Dia menuturkan, pemerintah malah mendatangkan ahli sebanyak sembilan orang, yang semuanya adalah orang yang terafiliasi dengan pemerintah. Keterangan ahli dari pihak pemerintah, kata Yusril, sukar dipertanggungjawabkan secara akademis karena mereka semua adalah bagian dari pemerintah.

Karena HTI dibubarkan tanggal 19 Juli 2017 dan didasarkan atas Perppu No 2/2017 yang terbit tanggal 10 Juli 2017, sambungnya, jika pemerintah menganggap HTI mengajarkan paham yang bertentangan dengan Pancasila, pemerintah harus membuktikan dalam waktu sembilan hari itu kalau HTI memang melanggar Pancasila.

"Bukan menggunakan bukti-bukti sebelum berlakunya perppu karena perppu tidak berlaku surut. Sejauh itu, saya menganggap pemerintah gagal membuktikannya dalam persidangan," katanya menerangkan.

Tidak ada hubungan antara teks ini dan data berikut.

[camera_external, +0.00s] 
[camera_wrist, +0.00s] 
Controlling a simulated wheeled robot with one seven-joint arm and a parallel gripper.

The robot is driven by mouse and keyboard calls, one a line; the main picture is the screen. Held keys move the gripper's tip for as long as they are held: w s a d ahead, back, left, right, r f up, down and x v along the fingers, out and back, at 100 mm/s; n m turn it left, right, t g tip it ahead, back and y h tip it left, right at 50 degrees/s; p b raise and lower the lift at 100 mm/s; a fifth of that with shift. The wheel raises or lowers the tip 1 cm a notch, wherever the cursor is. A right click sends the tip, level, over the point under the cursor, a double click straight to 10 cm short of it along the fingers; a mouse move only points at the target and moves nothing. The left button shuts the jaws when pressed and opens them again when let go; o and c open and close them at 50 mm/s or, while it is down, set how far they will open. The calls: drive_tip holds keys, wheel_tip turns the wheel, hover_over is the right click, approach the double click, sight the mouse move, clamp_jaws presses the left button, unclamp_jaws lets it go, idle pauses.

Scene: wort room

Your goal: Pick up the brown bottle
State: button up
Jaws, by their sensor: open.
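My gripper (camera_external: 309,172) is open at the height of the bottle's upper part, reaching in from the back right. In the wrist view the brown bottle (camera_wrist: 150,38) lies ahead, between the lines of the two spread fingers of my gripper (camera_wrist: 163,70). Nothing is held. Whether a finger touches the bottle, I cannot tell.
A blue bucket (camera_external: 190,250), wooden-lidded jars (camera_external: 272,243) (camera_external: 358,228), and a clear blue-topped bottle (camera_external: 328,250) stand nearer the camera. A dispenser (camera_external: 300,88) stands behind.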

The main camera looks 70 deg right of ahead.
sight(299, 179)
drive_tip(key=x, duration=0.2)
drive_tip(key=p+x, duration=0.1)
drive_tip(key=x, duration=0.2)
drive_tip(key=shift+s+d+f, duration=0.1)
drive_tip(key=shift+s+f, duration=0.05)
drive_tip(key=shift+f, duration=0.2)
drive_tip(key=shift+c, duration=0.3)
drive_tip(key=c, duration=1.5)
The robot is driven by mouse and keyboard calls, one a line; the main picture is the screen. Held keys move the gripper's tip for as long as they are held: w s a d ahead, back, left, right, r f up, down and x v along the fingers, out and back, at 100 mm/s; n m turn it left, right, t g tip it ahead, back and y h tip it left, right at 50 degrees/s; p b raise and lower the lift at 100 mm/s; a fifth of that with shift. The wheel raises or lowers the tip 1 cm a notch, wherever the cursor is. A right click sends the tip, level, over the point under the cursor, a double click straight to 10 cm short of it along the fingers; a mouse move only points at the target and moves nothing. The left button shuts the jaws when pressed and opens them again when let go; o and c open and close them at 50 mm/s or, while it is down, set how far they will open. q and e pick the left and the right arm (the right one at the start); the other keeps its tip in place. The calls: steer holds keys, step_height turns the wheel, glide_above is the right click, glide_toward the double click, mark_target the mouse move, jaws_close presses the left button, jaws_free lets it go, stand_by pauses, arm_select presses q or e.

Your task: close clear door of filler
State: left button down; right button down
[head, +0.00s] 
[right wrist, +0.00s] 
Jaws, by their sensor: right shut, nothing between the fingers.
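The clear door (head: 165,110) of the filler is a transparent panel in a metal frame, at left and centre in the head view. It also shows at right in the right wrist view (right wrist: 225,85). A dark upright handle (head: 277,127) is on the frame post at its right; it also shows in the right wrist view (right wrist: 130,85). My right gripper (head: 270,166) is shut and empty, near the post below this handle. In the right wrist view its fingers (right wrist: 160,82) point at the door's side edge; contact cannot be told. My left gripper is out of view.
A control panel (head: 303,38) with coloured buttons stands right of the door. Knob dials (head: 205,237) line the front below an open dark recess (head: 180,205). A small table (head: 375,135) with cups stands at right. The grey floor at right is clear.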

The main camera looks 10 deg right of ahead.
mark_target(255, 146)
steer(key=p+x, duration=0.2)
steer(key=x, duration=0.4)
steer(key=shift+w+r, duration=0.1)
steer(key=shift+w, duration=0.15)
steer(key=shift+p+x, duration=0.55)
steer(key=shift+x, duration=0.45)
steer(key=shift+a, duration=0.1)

Kendati demikian, ungkapnya, majelis hakim menilai HTI terbukti menyebarkan ajaran khilafah. Ajaran tersebut dianggap hakim bertentangan dengan Pancasila. Penilaian ajaran khilafah itu bertentangan dengan Pancasila didasarkan pada keterangan ahli yang seluruhnya terafiliasi dengan pemerintah.

"Di sinilah dilema hakim yang mengadili perkara ini. Keterangan ahli yang mana yang harus dijadikan pertimbangan hukum. Hakim tampak mengesampingkan keterangan ahli independen yang diajukan HTI. Kalau demikian maka ke arah mana putusan hakim, isinya sudah dapat ditebak sedari awal," ujar Yusril.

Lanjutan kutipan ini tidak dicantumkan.